De 1808 a 1813 colaboró desde su posición de ministro de Estado en la instalación de la Monarquía josefina, estimulando la adopción de medidas antifeudales y anticurialistas. Su empeño, con un país desgarrado por el conflicto, tuvo un aire quijotesco, a la vez que el apego de las provincias vascas disminuía como consecuencia de las frecuentes exacciones de los ejércitos napoleónicos. En 1810 Napoleón desgajó los territorios situados a la orilla izquierda del Ebro, causando un hondo pesar en nuestro personaje, quien envió varias misiones diplomáticas a París para convencer al emperador de que desistiera de su empeño expansionista. En vano. Urquijo descubrió demasiado tarde que Bonaparte le había engañado con sus promesas de no injerencia política. En 1817 Urquijo moría precozmente en el exilio, en París. Terminaron los días de un ilustrado que, pese a mantener la pretensión de universalidad y de uniformidad, defendió el particularismo como excepción, siempre que supusiera un elemento de progreso.

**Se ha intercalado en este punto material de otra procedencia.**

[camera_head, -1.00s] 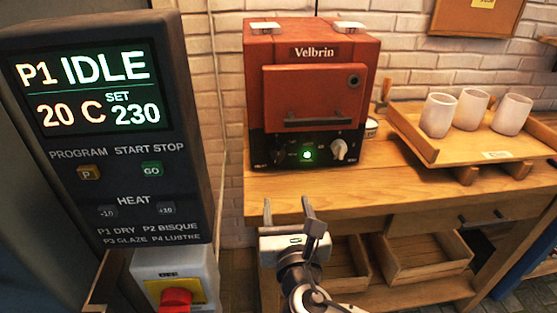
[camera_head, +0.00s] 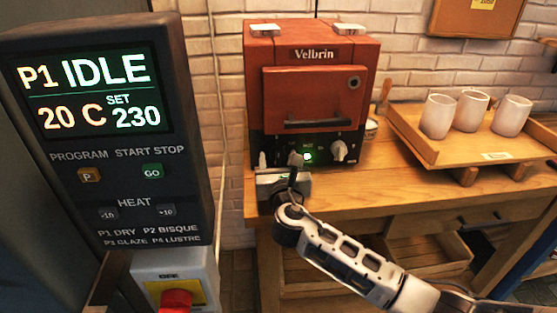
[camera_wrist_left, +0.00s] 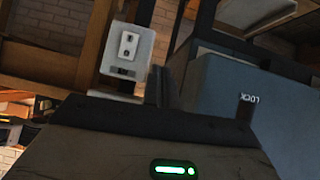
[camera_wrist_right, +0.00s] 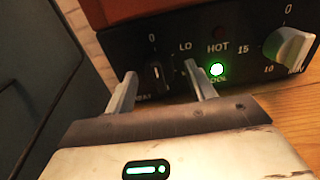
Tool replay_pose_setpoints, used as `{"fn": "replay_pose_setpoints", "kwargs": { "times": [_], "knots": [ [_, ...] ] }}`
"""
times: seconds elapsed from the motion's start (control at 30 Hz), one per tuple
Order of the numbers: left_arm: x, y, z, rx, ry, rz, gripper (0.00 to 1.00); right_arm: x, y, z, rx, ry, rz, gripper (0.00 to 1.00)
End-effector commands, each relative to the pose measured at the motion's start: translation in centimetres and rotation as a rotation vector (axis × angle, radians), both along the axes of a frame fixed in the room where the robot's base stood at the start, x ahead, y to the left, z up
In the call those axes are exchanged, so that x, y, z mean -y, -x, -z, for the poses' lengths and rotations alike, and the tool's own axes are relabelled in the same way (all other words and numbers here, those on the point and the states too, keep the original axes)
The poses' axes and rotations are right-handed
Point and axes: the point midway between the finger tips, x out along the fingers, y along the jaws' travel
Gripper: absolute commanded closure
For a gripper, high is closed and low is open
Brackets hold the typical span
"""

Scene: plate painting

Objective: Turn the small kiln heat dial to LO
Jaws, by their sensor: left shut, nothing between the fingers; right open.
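The small kiln (camera_head: 315,95) is a red box marked Velbrin on the bench, with a black control panel along its bottom. Its heat dial (camera_wrist_right: 155,78) is a black knob at the panel's left; its pale mark points up, near the 0. The LO label (camera_wrist_right: 185,46) is up and right of it. My right gripper (camera_wrist_right: 160,72) is open, one finger on each side of the dial; I cannot tell whether they touch it. In the head view my right gripper (camera_head: 278,165) is at the panel's lower left. My left gripper (camera_wrist_left: 159,86) is shut and empty.
A timer knob (camera_wrist_right: 288,47) and a lit green lamp (camera_wrist_right: 217,69) sit right of the dial. A wooden tray (camera_head: 430,150) with white cups stands on the bench to the right. A big controller (camera_head: 190,130) reading IDLE and a red button (camera_head: 176,300) are at left.

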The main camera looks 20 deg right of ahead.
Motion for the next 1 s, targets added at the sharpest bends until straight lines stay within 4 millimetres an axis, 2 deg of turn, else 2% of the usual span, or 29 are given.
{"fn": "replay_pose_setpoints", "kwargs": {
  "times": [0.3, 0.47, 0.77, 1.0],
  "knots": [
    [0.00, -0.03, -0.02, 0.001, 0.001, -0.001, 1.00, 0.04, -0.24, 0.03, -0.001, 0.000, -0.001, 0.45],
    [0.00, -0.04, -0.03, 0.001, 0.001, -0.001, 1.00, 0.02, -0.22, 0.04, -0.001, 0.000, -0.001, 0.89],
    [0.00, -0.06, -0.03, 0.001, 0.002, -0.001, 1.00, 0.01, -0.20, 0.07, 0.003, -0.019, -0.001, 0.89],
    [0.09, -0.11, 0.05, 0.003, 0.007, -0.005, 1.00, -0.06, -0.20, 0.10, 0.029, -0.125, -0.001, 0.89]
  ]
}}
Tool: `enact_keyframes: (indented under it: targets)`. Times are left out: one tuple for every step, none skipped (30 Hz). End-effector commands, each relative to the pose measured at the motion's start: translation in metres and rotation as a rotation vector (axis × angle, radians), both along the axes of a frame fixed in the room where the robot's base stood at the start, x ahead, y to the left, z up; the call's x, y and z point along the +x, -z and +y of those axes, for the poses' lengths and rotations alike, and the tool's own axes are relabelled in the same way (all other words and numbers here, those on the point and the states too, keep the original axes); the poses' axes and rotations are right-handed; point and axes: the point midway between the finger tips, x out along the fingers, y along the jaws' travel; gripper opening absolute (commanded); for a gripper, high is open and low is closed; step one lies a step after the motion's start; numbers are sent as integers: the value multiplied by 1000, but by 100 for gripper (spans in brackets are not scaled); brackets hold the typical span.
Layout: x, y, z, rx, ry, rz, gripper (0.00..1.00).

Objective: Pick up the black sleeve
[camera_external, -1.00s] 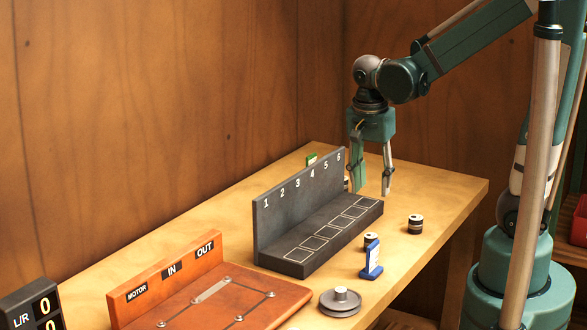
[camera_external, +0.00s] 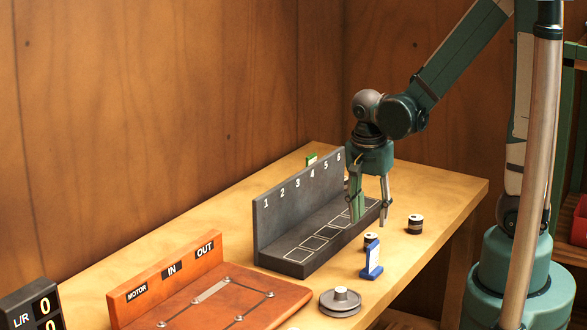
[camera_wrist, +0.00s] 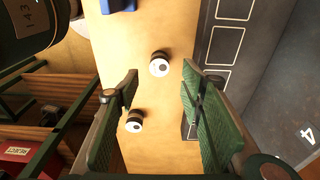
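Two small dark cylinders with pale ends lie on the table to the right of the numbered rack. One (camera_external: 415,224) has a pale band and stands near the right edge. The other (camera_external: 370,241) is behind the blue stand. In the wrist view they are the lower cylinder (camera_wrist: 134,121) and the upper cylinder (camera_wrist: 159,64). Which one is called the black sleeve I cannot tell. My gripper (camera_external: 370,217) is open and empty, pointing down above the rack's front edge. In the wrist view its fingers (camera_wrist: 160,84) are spread, with the upper cylinder just beyond the tips.
The dark rack (camera_external: 262,225) has outlined slots numbered 1 to 6. A blue stand (camera_external: 371,260) and a grey flanged disc (camera_external: 340,302) are in front. An orange board (camera_external: 205,300) is at left. Another dark piece (camera_external: 346,183) is partly hidden behind my gripper.

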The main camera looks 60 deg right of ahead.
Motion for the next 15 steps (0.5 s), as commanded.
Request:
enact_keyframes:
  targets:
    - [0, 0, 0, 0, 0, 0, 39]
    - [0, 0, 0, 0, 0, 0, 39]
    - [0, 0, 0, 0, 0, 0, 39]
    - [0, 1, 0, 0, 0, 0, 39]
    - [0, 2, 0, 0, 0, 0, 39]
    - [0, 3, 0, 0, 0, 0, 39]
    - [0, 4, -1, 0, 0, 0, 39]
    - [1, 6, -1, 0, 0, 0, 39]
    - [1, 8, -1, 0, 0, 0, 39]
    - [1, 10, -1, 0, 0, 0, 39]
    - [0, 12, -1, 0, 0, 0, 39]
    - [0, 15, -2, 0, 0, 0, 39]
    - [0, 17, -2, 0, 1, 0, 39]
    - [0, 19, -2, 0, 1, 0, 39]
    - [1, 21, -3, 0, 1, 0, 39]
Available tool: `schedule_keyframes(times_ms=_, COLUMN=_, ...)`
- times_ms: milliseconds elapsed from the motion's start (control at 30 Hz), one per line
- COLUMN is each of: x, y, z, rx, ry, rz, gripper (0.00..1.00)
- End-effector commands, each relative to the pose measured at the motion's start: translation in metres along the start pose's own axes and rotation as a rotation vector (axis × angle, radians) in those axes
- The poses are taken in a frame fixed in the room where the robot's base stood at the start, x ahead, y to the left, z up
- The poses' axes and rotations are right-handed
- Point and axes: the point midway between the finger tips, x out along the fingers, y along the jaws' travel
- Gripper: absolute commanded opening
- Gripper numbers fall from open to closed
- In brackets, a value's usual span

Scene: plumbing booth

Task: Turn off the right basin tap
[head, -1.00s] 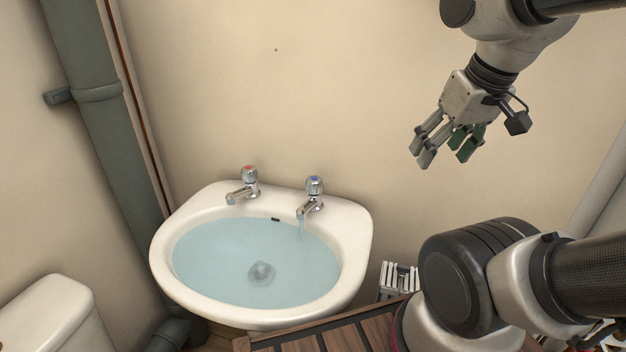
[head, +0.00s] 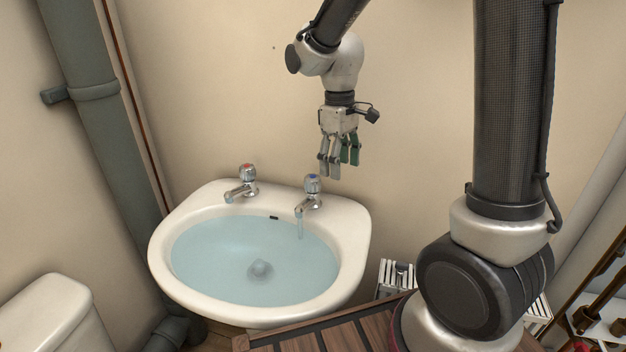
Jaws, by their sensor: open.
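The right basin tap (head: 311,195) is chrome with a blue-marked knob on top, at the back right of the white basin (head: 352,238). A thin stream of water (head: 300,229) runs from its spout. The left tap (head: 244,184) has a red-marked knob. The basin holds blue-tinted water (head: 215,250). My gripper (head: 338,170) points down with its fingers apart and empty. In the picture it is just above and a little right of the right tap's knob, with no visible contact; its distance in depth is hard to tell.
A wooden slatted surface (head: 338,338) lies in front of the basin, with a white slatted crate (head: 393,280) to the basin's right. A grey-green pipe (head: 110,140) and a white cistern (head: 48,310) are at left. The wall behind the taps is bare.

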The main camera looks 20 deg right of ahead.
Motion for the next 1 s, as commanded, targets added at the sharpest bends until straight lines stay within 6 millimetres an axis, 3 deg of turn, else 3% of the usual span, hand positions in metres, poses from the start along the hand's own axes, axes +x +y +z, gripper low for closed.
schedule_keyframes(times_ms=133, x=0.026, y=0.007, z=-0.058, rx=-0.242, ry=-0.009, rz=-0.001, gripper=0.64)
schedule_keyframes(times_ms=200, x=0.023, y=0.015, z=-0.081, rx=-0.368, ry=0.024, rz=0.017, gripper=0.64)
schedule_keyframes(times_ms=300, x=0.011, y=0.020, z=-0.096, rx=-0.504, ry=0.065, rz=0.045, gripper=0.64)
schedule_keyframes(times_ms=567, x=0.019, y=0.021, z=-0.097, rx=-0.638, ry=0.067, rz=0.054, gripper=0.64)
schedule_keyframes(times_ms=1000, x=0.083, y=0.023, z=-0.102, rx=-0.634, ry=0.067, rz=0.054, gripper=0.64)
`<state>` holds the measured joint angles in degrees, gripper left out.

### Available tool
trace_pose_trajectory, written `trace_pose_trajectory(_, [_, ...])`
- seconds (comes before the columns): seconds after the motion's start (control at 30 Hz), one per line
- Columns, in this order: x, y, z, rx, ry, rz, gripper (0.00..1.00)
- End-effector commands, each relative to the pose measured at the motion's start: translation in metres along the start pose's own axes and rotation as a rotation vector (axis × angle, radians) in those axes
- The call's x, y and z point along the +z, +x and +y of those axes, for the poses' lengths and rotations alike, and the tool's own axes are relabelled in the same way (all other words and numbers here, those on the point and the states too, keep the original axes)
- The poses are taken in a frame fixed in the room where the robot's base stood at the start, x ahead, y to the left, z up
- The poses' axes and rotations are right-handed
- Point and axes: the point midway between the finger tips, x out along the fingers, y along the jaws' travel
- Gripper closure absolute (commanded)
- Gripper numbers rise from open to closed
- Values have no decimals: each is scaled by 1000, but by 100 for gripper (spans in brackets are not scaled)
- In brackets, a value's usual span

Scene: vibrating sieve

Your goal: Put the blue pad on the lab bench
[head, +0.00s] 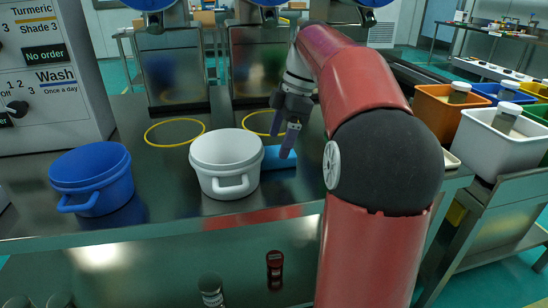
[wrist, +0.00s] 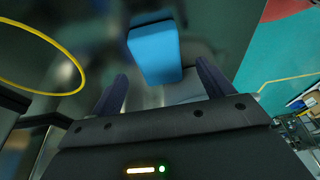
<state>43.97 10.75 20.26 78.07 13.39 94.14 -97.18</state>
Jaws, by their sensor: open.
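The blue pad (head: 281,157) lies on a dark, shiny steel bench (head: 150,222), just right of a white pot. The pad also shows in the wrist view (wrist: 155,50) as a bright blue block beyond the fingertips. My gripper (head: 289,143) points down over the pad, and its fingers hide part of it in the head view. My gripper is open in the wrist view (wrist: 162,72), with the pad ahead of the gap and nothing held. I cannot tell from the head view whether the fingertips touch the pad.
The white pot (head: 225,178) stands close left of the pad. A blue pot (head: 92,185) stands further left. Yellow rings (head: 175,145) mark the bench behind. An orange bin (head: 437,118) and a white bin (head: 500,148) stand on the right. Another table (head: 500,32) is at the back right.

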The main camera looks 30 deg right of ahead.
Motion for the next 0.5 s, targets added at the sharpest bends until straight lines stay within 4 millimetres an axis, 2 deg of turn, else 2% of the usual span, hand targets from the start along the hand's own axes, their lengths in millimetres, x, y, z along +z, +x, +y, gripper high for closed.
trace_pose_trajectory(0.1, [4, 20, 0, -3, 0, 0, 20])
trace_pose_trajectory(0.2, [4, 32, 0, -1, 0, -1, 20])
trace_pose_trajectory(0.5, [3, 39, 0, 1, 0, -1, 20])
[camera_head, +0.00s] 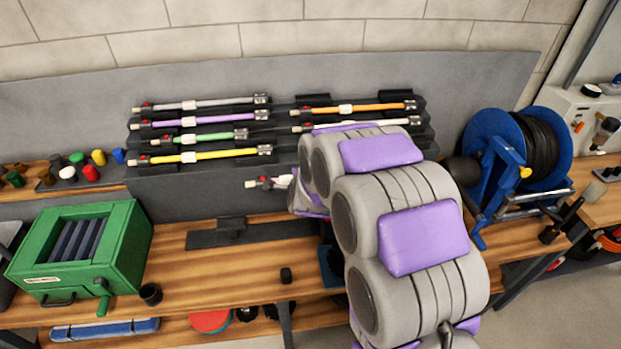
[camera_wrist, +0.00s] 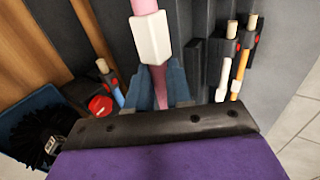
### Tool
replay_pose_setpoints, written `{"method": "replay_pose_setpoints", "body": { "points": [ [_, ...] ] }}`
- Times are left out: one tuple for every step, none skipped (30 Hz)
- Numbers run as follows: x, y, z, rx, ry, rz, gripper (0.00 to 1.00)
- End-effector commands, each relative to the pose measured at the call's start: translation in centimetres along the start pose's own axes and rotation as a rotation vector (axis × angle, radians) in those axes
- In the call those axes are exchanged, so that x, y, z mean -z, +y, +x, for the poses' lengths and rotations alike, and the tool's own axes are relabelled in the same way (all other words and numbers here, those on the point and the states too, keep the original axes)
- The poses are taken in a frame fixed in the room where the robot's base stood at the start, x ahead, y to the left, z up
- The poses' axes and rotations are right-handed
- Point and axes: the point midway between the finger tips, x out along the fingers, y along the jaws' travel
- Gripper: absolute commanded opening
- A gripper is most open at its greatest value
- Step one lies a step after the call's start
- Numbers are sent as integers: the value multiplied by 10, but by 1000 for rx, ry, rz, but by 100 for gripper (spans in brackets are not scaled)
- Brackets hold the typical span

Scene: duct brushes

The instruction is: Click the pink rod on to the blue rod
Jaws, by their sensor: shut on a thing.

Incapaz de vislumbrar las consecuencias últimas del liberalismo, o tal vez aminorándolas, su modelo territorial es el de una Monarquía centralizada -patria grande-, donde unas pocas provincias mantendrían su propio estatus jurídico como garantía de lealtad y buen gobierno -patria pequeña-. Un legado que posteriormente sería retomado por el fuerismo liberal.